So, we think that that is doable. The market signals today are calling for that to happen. Again, we haven’t contracted a lot of this stuff right. And so, all we’re really trying to say is, hey, here’s what we think today based on the market signals today. So, market signals change quickly for the better, for the worse. But I think the general trend that has been revealed, and we’ve talked about this in the past, if you look at MISO prior to, and I’m going from memory here, so don’t quote me exactly, but you’ll get the idea. Prior to 2016, I don’t think they had had any max generation events, meaning where the grid operator comes out and says, everybody turn on, because we’re struggling to meet load. And in the trailing 12 months, it’s been something like 11 times they’ve made that phone call.
So, what we’re saying is, because there’s been such a rapid closing or retirement of base load generation. And a large percentage of that base load generation has been replaced with generation that cannot be turned off. There isn’t an on switch located anywhere on a solar panel or a windmill. These assets come on when the wind blows and the sun shines. Solar goes home every night. There’s not hardly any battery capacity in the MISO system today. So, because of that, the smaller fleet that remains has to work harder. And so that is what we’re seeing in the pricing of the market. And that’s what we’re trying to communicate. So, we think the opportunity is bigger than it was in the past.
Mike Rybak: Right. No, that makes sense. What power price – I guess, where would power pricing have to – how far down would they have to go for you guys to say 6.5 is not the right number? I mean, it seems like relative to the curve today, you can still see power pricing – I don’t know – they go down to $40 per megawatt hour. It still seems like that would be achievable?
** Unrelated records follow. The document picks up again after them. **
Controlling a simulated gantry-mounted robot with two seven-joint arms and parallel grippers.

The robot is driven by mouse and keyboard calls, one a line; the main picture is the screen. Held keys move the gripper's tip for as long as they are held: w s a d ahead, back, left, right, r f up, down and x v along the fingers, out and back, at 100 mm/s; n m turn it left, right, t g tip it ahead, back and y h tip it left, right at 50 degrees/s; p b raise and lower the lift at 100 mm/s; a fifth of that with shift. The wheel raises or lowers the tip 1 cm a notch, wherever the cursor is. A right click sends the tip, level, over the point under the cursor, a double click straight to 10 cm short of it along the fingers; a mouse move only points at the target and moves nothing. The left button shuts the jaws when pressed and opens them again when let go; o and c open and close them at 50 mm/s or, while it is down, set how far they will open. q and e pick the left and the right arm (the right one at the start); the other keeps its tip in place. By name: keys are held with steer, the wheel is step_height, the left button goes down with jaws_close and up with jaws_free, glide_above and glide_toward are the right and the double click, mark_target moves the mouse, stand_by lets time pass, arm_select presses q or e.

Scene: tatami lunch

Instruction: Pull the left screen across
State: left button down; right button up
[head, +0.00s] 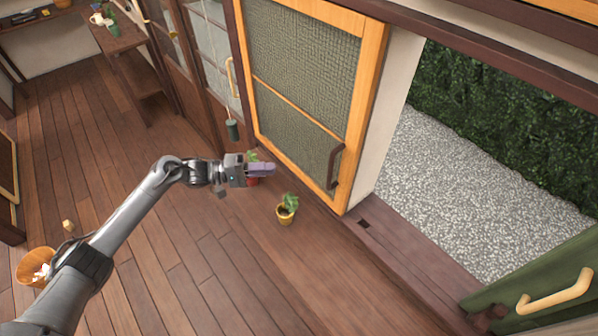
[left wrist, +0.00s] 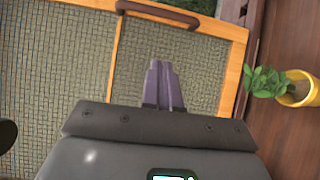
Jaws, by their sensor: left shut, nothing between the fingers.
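The left screen (head: 305,70) is an orange-wood frame with grey-green woven panels, standing left of an opening onto gravel. A dark brown handle (head: 335,166) is on its lower right side; the handle also shows at the top of the left wrist view (left wrist: 158,13). My left gripper (head: 262,169) has purple fingers, shut and empty, in front of the screen's lower part and left of the handle, apart from it. In the left wrist view the fingers (left wrist: 165,84) are together over the woven panel. My right gripper is not in view.
A green panel with a pale handle (head: 556,292) is at the lower right. A basket (head: 36,265) stands at the left. The wooden floor between is mostly clear.

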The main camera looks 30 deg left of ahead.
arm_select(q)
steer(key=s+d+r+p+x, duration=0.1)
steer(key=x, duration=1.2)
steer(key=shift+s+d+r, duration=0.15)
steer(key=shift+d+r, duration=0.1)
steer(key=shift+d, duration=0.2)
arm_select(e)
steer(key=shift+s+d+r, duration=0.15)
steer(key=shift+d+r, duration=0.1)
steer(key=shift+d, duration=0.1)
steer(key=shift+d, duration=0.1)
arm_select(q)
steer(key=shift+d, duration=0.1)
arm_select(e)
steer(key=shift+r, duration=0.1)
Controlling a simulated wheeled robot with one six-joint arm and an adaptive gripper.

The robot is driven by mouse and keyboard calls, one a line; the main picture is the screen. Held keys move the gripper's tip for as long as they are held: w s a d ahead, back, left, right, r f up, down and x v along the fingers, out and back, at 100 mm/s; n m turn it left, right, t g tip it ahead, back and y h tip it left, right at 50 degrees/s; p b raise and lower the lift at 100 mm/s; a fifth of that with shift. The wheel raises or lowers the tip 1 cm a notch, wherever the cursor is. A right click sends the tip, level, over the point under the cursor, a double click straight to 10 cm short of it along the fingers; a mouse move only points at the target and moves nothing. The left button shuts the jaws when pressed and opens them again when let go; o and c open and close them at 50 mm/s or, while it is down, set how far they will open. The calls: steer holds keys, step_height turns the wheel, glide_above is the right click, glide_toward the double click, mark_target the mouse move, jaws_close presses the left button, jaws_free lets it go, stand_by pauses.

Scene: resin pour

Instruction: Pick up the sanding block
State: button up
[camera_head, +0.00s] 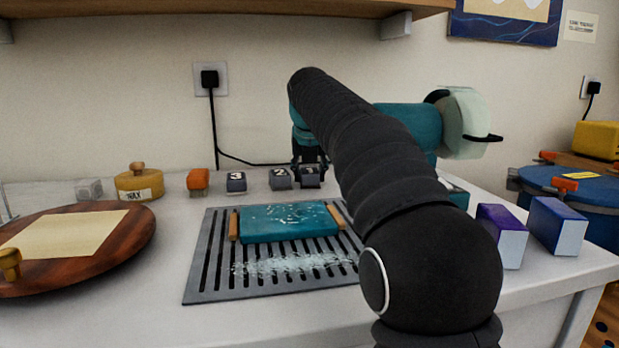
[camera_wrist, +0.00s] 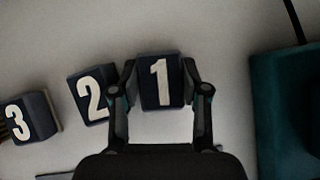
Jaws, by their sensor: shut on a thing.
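Small dark blocks with white numerals stand in a row at the back of the white worktop. Block 1 (camera_wrist: 161,82) is between the two fingers of my gripper (camera_wrist: 159,75) in the wrist view, and the fingers are shut on its sides. In the head view block 1 (camera_head: 311,179) is partly covered by my gripper (camera_head: 309,163), low at the worktop. Block 2 (camera_wrist: 93,95) stands just left of the left finger, very close to it; block 3 (camera_wrist: 30,117) is further left. I cannot tell whether block 1 touches the worktop.
A slotted grey mat (camera_head: 205,270) bears a teal tray (camera_head: 288,222) with wooden ends. An orange brush (camera_head: 198,180), a wax tin (camera_head: 139,184) and a round wooden board (camera_head: 140,245) are left. A teal body (camera_wrist: 285,110) is right of my gripper.

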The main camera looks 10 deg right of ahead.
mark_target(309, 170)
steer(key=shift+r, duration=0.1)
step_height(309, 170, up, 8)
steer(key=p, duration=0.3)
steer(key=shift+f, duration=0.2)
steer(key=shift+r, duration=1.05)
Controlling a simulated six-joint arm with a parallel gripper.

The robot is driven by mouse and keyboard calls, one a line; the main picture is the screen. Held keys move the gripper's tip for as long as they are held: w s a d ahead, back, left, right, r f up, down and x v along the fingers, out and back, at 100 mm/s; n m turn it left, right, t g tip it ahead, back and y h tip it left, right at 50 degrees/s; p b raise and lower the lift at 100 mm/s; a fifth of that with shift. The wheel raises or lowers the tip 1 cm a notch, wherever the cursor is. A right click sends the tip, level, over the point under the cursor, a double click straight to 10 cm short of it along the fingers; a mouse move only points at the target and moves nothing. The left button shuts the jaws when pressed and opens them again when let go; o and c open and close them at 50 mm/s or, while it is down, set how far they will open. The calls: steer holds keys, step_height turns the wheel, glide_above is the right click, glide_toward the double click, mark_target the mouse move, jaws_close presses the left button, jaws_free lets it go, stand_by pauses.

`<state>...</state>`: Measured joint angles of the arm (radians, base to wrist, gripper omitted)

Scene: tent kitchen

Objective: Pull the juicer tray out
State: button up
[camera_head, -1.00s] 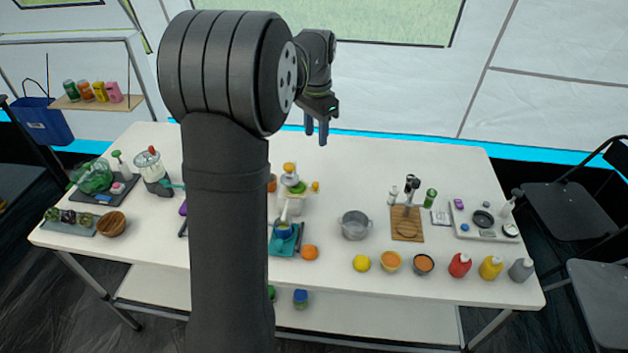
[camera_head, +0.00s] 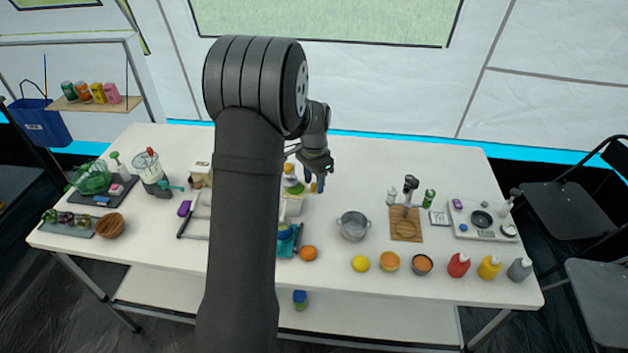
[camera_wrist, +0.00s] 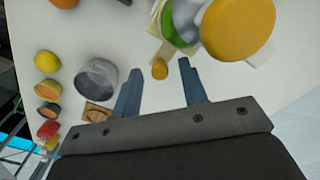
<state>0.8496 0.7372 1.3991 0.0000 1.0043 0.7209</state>
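The juicer (camera_head: 292,205) stands on the table, white with a green ring and a yellow-orange top, partly hidden by my arm. In the wrist view the juicer (camera_wrist: 183,24) is at the upper right, its round orange top nearest the camera. A small orange knob (camera_wrist: 159,69) juts from its side on a pale piece; I cannot tell whether this is the tray. My gripper (camera_head: 316,187) is beside the juicer's right side. In the wrist view my gripper (camera_wrist: 158,72) is open and empty, with the knob appearing between the fingertips; the depth gap is unclear.
A grey pot (camera_head: 352,227) stands right of the juicer. A teal mat (camera_head: 286,247) and an orange (camera_head: 308,253) lie in front. A wooden board (camera_head: 405,224) is farther right. The table behind the pot is clear.

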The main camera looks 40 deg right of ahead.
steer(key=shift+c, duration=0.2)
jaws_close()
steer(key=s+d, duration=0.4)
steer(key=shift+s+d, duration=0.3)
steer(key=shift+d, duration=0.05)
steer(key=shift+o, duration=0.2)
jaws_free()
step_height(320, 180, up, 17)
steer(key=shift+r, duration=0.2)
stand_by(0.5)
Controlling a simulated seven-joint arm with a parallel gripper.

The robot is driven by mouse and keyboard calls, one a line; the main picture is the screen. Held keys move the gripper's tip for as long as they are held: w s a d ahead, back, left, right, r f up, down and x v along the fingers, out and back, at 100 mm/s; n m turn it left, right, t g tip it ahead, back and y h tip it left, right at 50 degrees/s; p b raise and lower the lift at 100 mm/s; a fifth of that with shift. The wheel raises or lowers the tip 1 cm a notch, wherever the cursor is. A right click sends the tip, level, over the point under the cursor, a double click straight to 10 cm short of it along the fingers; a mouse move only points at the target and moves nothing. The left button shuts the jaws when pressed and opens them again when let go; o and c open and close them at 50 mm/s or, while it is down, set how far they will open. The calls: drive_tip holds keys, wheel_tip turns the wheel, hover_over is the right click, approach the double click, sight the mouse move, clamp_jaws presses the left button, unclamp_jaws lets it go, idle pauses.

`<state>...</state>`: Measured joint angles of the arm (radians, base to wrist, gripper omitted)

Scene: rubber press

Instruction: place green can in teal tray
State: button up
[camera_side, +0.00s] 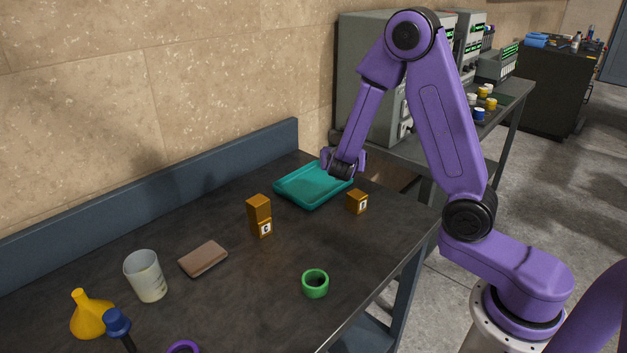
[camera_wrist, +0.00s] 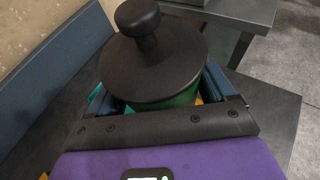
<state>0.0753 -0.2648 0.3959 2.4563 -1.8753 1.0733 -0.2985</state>
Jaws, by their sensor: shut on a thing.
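My gripper (camera_side: 345,162) is low over the right back part of the teal tray (camera_side: 300,188) in the side view. It is shut on the green can (camera_wrist: 155,65), which has a wide black lid with a round knob. In the wrist view the lid hides most of the can; only a strip of green shows beneath it. A bit of the teal tray (camera_wrist: 97,100) shows to its left. In the side view my gripper mostly hides the can, so I cannot tell whether it touches the tray floor.
Two stacked orange-brown blocks (camera_side: 259,214) and a single block (camera_side: 356,201) stand near the tray. A green ring (camera_side: 315,283), brown wallet-like item (camera_side: 203,259), pale cup (camera_side: 146,276) and yellow funnel (camera_side: 90,315) lie nearer. A raised blue-grey edge (camera_side: 150,200) runs behind.

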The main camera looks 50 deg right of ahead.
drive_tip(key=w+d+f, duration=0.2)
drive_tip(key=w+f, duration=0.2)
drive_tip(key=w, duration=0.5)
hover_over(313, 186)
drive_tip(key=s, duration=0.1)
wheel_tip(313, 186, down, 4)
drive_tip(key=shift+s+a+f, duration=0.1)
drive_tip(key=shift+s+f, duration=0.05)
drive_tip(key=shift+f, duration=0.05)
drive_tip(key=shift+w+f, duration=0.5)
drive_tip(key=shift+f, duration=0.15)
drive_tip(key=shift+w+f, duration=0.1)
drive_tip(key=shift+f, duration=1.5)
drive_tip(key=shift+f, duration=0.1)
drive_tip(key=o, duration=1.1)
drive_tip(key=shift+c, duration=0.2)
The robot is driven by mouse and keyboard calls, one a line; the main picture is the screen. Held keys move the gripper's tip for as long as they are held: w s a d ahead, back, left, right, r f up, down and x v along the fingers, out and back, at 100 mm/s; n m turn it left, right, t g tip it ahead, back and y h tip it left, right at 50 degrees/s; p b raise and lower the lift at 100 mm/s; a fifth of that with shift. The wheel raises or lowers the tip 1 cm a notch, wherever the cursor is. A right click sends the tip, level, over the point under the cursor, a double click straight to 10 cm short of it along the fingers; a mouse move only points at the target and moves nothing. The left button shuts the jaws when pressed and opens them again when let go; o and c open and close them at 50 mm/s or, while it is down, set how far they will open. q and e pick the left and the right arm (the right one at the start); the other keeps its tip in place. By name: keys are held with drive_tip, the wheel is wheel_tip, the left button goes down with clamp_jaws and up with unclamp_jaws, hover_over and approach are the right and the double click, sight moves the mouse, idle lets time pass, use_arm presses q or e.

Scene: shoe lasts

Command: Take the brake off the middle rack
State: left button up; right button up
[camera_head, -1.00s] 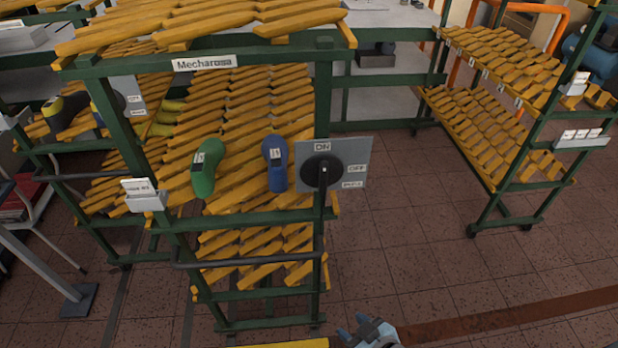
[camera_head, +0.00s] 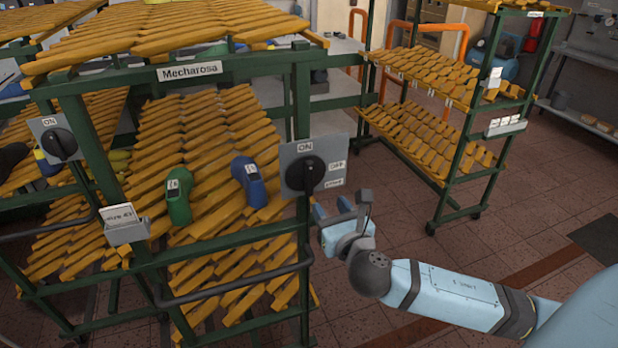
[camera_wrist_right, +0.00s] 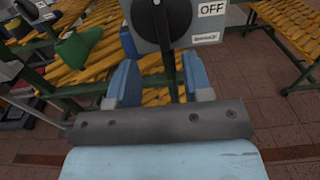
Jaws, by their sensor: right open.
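The middle rack (camera_head: 165,256) is a green frame with yellow slats and a "Mecharosa" label. Its brake panel (camera_head: 332,152) is a grey plate on the right front post, with ON at the top and OFF at the right. The black brake knob (camera_head: 306,175) has a ridge that looks roughly upright, toward ON; the knob also shows in the right wrist view (camera_wrist_right: 158,20). My right gripper (camera_head: 340,205) is open and empty, just below and right of the panel. Its fingers (camera_wrist_right: 160,82) show apart below the knob. My left gripper is not in view.
A green last (camera_head: 178,202) and a blue last (camera_head: 248,182) lie on the middle rack's slats. Another rack with its own brake knob (camera_head: 59,144) stands at the left. A right rack (camera_head: 447,165) stands farther back. Tiled floor (camera_head: 400,238) is open between them.

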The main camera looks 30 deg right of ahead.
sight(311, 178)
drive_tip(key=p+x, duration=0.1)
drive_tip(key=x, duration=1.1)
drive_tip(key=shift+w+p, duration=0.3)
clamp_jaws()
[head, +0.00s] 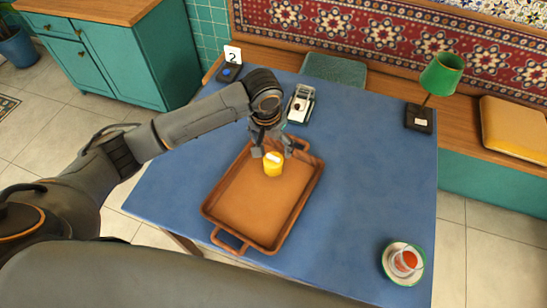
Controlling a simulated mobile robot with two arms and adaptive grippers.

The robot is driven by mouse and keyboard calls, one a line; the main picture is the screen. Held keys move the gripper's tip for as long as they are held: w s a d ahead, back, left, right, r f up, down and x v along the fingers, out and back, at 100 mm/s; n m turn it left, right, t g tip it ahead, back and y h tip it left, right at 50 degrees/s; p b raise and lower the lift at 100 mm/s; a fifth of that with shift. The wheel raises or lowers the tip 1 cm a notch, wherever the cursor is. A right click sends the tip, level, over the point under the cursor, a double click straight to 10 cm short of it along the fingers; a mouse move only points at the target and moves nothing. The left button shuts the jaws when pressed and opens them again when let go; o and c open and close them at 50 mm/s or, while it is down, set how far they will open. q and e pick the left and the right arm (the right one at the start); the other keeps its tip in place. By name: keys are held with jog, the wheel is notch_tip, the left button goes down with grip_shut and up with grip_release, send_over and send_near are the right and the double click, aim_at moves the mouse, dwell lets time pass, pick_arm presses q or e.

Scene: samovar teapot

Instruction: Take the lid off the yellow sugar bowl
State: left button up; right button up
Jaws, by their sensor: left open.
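The yellow sugar bowl (273,169) stands in the far part of the brown tray (222,201). A pale patch shows on its top; I cannot tell whether this is the lid, a highlight or the contents. My left gripper (272,151) comes in from the left and points down at the bowl, with its open fingers at either side of the bowl's top. I cannot tell whether the fingers touch it. My right gripper is not in view.
The tray lies on a blue table (375,170). A green lamp (441,76) stands at the back right, and a saucer (391,273) with a glass of red tea (406,262) at the front right. Behind the gripper lies a white and dark object (300,102). The table's right middle is clear.

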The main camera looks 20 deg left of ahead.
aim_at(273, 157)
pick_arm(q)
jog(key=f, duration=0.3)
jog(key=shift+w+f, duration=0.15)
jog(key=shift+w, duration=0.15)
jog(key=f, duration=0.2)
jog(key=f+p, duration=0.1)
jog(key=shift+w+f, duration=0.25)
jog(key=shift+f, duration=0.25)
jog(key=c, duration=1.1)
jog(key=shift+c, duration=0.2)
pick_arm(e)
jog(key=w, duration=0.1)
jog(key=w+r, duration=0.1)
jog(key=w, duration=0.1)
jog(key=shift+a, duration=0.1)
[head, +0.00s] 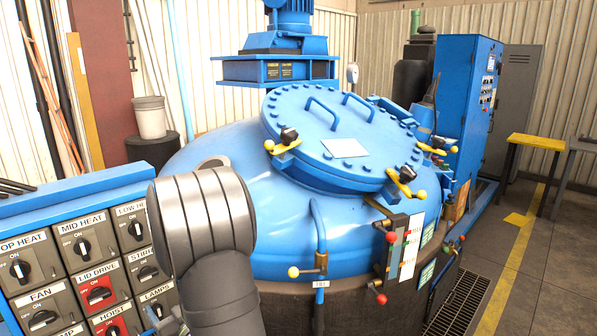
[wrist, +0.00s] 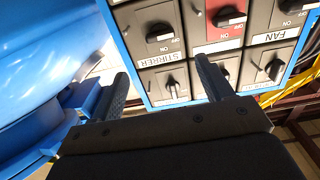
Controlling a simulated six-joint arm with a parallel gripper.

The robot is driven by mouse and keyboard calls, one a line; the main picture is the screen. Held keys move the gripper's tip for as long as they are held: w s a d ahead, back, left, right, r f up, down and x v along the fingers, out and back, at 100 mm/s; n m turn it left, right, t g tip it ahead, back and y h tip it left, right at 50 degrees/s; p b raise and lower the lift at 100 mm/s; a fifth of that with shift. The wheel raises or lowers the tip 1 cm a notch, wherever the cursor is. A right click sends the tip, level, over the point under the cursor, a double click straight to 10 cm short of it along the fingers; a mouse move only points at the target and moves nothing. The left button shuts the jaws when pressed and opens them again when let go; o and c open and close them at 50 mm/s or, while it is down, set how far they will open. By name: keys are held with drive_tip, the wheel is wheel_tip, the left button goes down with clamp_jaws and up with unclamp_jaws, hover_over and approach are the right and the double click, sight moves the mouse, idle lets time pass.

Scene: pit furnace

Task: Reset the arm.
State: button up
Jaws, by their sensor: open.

Brent Bilsland: Yeah. So, I mean, we’re vertically integrated. So, there comes a point where we would make zero profit at the plant – or make $0.50 of profit at the plant and $0.50 of profit at the coal mine. So, arguably, theoretically, in that scenario, we would still run. Where exactly that number is, it’s not – that’s not something we’re going to get into today in that analysis. But I think our point is, is that we’re at the opposite end of that scale. The markets are pretty robust. They do change quickly. We saw a lot of change in energy markets last year. Last year was probably the most dramatic up and down of the – I don’t care what energy market it was, whether it was oil, whether it was coal, whether it was natural gas, whether it was LNG, power markets.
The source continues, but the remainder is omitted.